A Champion-level Vision-based Reinforcement Learning Agent for Competitive Racing in Gran Turismo 7
Hojoon Lee, Takuma Seno, Jun Jet Tai, Kaushik Subramanian, Kenta Kawamoto, Peter Stone, Peter R. Wurman
TL;DR
This work addresses the gap in real-world applicability of deep RL for autonomous racing by presenting a vision-based agent that operates using ego-centric camera data and onboard sensors, without inference-time global localization. It introduces an asymmetric actor-critic architecture trained with QR-SAC, where the actor uses local vision and proprioception while the critic leverages global features during training to improve policy quality. The agent achieves champion-level performance against GT7's built-in AI across three tracks, outperforming human champions in several scenarios and surpassing GT Sophy in others, with ablations confirming the importance of memory and global-information utilization during training. The results highlight the potential of vision-based reinforcement learning for high-speed, multi-agent racing and pave the way for practical deployment with reduced dependence on external localization and instrumentation.
Abstract
Deep reinforcement learning has achieved superhuman racing performance in high-fidelity simulators like Gran Turismo 7 (GT7). It typically utilizes global features that require instrumentation external to a car, such as precise localization of agents and opponents, limiting real-world applicability.
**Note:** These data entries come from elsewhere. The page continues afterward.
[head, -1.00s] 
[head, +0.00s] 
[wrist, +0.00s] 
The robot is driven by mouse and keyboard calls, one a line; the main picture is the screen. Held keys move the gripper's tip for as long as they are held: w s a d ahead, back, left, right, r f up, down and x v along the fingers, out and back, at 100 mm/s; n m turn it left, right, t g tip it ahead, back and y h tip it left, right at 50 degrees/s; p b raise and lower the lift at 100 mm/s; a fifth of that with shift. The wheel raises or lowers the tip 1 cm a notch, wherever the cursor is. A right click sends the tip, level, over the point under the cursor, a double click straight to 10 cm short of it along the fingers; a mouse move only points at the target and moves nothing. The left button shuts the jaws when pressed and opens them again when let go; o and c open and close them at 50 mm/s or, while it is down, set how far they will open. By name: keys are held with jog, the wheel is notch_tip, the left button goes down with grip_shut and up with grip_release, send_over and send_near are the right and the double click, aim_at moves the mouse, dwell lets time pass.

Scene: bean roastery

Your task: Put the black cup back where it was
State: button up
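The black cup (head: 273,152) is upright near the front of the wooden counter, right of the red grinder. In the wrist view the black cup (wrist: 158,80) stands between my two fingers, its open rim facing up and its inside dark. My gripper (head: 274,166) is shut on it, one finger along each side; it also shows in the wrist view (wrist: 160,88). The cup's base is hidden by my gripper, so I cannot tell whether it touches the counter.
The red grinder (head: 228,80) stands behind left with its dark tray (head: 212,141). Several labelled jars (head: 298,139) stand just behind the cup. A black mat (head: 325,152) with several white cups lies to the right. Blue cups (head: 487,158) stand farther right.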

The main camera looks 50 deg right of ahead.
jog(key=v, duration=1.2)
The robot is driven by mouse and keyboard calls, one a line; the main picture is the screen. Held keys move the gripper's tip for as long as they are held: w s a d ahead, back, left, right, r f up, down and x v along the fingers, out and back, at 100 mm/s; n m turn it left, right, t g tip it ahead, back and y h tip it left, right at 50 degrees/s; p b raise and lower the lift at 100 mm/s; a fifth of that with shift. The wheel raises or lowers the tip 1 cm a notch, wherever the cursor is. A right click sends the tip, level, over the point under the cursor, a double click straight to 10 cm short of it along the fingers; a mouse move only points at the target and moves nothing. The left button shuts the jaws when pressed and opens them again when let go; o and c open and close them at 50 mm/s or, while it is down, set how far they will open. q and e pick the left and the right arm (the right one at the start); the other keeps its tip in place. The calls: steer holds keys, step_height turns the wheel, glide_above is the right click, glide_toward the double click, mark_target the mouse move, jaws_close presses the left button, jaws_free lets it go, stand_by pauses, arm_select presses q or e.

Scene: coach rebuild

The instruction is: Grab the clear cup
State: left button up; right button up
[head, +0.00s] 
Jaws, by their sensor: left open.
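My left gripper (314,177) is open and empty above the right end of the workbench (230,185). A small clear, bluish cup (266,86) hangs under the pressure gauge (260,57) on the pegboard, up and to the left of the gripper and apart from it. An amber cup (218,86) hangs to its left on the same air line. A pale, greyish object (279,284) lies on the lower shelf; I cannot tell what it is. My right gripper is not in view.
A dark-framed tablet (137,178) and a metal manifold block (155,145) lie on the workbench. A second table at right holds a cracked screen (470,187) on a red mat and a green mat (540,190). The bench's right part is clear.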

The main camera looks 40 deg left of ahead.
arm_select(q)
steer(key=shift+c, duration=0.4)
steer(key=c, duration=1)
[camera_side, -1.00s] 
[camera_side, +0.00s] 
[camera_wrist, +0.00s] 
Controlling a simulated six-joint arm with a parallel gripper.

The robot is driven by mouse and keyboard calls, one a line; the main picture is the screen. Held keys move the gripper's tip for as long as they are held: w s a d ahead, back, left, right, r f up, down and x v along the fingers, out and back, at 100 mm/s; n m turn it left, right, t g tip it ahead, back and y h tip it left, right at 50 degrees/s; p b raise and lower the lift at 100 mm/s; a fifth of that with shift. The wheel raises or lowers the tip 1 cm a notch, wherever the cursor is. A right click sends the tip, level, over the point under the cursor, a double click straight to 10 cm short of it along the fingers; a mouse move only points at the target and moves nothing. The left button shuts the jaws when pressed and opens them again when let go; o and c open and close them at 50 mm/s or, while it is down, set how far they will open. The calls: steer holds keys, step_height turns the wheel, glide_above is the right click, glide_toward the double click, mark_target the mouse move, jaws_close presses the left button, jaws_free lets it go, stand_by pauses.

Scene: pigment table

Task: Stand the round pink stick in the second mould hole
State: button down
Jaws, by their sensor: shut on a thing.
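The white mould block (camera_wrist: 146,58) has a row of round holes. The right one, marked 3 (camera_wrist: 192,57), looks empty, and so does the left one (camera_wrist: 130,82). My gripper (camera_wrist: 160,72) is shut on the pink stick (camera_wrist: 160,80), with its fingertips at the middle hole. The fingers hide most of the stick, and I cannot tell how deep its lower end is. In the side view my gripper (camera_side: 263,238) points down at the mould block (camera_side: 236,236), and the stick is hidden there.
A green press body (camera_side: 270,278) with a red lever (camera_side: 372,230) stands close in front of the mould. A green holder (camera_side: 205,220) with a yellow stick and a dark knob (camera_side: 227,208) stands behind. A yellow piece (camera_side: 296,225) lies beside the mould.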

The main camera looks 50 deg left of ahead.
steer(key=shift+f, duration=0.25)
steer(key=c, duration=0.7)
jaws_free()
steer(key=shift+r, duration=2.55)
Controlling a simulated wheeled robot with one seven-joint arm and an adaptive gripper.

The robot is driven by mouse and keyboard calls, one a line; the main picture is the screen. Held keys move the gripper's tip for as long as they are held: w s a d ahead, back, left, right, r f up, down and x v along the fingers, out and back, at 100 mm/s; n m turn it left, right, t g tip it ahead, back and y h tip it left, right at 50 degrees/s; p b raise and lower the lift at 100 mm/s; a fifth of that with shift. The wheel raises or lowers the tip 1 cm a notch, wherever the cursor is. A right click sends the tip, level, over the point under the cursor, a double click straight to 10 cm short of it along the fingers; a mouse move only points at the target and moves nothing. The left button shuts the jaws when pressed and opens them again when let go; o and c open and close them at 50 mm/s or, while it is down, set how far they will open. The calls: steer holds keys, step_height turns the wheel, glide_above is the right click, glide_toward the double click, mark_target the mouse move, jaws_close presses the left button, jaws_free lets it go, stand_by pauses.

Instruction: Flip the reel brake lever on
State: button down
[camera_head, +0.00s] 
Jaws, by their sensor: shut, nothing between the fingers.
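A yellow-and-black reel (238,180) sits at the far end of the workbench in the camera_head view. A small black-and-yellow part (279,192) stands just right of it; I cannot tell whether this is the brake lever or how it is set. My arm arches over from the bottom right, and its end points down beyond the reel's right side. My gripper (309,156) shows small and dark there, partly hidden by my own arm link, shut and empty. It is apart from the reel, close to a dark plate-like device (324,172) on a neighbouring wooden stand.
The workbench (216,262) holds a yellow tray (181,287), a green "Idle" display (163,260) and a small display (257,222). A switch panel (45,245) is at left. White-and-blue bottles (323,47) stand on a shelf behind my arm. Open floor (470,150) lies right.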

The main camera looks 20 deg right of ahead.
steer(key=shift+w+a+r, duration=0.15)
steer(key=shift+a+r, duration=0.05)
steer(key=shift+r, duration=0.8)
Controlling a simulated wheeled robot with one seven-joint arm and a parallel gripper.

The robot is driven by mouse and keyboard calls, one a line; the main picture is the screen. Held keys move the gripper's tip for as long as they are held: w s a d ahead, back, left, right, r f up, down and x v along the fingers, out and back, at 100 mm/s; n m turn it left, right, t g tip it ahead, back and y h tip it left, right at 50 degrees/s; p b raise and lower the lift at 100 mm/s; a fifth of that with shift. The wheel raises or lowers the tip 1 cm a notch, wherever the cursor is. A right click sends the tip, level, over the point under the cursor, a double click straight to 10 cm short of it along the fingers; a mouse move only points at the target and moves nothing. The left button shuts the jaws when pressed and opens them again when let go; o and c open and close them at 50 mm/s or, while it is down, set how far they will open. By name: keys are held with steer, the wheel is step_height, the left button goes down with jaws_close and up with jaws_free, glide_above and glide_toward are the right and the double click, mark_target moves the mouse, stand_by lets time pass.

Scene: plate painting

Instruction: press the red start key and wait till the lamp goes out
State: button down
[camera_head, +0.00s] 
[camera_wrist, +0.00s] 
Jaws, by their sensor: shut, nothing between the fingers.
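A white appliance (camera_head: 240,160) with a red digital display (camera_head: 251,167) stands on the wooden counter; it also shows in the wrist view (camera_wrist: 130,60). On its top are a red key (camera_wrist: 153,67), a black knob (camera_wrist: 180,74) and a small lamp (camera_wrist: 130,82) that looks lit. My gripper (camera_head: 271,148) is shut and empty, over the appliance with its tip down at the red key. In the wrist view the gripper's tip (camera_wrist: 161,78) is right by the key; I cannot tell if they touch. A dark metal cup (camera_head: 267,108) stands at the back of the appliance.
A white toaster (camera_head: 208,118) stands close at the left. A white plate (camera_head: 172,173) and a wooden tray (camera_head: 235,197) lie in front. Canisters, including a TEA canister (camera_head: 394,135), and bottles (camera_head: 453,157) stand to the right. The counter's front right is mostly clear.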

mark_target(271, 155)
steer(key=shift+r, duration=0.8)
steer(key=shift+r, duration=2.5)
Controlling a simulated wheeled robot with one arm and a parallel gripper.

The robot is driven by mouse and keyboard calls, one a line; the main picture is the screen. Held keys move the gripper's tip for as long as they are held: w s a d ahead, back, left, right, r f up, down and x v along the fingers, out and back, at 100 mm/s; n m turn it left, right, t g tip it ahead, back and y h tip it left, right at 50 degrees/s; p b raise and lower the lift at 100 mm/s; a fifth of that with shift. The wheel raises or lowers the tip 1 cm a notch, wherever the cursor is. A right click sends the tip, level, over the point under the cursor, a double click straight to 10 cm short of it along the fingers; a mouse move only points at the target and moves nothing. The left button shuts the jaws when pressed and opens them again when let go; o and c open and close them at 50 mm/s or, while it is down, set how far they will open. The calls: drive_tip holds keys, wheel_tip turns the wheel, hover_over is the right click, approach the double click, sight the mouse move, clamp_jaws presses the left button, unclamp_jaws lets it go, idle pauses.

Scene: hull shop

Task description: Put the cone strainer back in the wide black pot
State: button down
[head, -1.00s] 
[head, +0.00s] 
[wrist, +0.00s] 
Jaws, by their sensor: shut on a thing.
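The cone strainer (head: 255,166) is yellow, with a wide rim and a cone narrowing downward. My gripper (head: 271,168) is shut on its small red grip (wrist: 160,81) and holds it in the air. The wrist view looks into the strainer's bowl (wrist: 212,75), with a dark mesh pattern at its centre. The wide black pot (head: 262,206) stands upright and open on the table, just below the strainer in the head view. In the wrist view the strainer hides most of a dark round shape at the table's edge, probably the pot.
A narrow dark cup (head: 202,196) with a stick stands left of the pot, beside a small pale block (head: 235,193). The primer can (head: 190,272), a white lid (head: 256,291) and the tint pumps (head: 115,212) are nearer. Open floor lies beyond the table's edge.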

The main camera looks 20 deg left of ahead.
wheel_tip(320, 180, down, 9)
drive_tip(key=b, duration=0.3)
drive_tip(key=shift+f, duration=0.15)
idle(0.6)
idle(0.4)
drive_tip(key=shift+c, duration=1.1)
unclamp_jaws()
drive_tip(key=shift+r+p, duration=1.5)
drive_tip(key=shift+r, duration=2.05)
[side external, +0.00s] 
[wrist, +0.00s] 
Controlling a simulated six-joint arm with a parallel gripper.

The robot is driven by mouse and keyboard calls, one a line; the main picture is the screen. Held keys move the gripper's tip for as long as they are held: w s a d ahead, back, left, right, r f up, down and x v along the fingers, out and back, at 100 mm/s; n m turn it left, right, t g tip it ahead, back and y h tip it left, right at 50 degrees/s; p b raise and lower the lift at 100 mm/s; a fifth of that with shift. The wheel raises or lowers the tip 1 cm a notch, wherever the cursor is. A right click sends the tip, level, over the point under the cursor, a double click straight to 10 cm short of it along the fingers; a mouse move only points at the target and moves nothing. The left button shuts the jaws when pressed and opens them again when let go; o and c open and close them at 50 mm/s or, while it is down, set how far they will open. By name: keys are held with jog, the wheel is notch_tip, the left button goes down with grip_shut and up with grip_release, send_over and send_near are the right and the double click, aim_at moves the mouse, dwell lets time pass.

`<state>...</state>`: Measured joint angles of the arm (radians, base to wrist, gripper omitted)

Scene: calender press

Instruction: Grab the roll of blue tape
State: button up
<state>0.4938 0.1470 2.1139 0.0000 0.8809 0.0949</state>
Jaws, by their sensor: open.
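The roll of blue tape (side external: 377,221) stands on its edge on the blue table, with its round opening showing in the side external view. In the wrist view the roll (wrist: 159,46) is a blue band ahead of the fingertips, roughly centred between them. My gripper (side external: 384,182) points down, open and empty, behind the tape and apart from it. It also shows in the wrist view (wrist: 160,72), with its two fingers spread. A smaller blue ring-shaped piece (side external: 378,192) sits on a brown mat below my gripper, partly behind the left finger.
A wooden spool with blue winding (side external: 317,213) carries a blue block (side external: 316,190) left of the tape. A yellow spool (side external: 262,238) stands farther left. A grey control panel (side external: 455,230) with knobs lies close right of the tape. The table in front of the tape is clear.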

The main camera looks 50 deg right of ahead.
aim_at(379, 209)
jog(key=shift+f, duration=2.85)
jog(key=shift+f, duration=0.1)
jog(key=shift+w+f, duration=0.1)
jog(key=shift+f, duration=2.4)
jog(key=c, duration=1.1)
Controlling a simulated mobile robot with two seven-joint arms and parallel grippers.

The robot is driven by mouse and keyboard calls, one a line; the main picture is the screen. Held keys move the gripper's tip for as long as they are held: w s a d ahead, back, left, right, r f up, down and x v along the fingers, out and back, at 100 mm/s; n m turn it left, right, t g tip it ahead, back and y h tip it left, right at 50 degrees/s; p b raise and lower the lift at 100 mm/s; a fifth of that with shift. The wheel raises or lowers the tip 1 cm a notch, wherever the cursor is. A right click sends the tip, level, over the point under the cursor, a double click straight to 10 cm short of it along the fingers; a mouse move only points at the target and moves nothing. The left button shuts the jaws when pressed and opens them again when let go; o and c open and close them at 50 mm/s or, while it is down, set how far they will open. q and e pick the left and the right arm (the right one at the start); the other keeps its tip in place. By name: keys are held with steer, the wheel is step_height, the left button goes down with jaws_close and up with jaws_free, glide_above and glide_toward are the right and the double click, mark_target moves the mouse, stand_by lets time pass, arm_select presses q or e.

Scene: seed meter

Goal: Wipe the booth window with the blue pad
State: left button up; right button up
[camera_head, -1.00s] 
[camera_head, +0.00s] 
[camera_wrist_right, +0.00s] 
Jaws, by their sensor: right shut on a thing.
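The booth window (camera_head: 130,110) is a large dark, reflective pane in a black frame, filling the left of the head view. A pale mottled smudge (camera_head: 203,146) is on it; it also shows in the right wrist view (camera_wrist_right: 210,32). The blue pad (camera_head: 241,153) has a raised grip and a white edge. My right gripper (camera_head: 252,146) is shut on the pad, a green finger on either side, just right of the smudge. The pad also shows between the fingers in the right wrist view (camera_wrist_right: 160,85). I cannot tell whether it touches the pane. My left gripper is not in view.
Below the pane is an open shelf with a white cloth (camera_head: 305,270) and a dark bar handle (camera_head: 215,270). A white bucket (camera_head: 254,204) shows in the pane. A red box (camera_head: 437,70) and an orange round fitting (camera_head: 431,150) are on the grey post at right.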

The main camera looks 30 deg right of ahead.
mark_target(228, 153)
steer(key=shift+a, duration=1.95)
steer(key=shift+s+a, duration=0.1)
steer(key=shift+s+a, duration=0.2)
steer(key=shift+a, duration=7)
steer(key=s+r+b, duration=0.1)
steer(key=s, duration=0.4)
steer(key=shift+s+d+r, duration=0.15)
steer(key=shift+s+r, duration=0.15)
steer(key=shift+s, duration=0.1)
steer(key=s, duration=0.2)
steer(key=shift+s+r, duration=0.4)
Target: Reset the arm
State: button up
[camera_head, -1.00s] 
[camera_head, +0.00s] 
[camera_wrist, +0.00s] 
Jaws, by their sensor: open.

To address this limitation, we introduce a vision-based autonomous racing agent that relies solely on ego-centric camera views and onboard sensor data, eliminating the need for precise localization during inference. This agent employs an asymmetric actor-critic framework: the actor uses a recurrent neural network with the sensor data local to the car to retain track layouts and opponent positions, while the critic accesses the global features during training. Evaluated in GT7, our agent consistently outperforms GT7's built-drivers. To our knowledge, this work presents the first vision-based autonomous racing agent to demonstrate champion-level performance in competitive racing scenarios.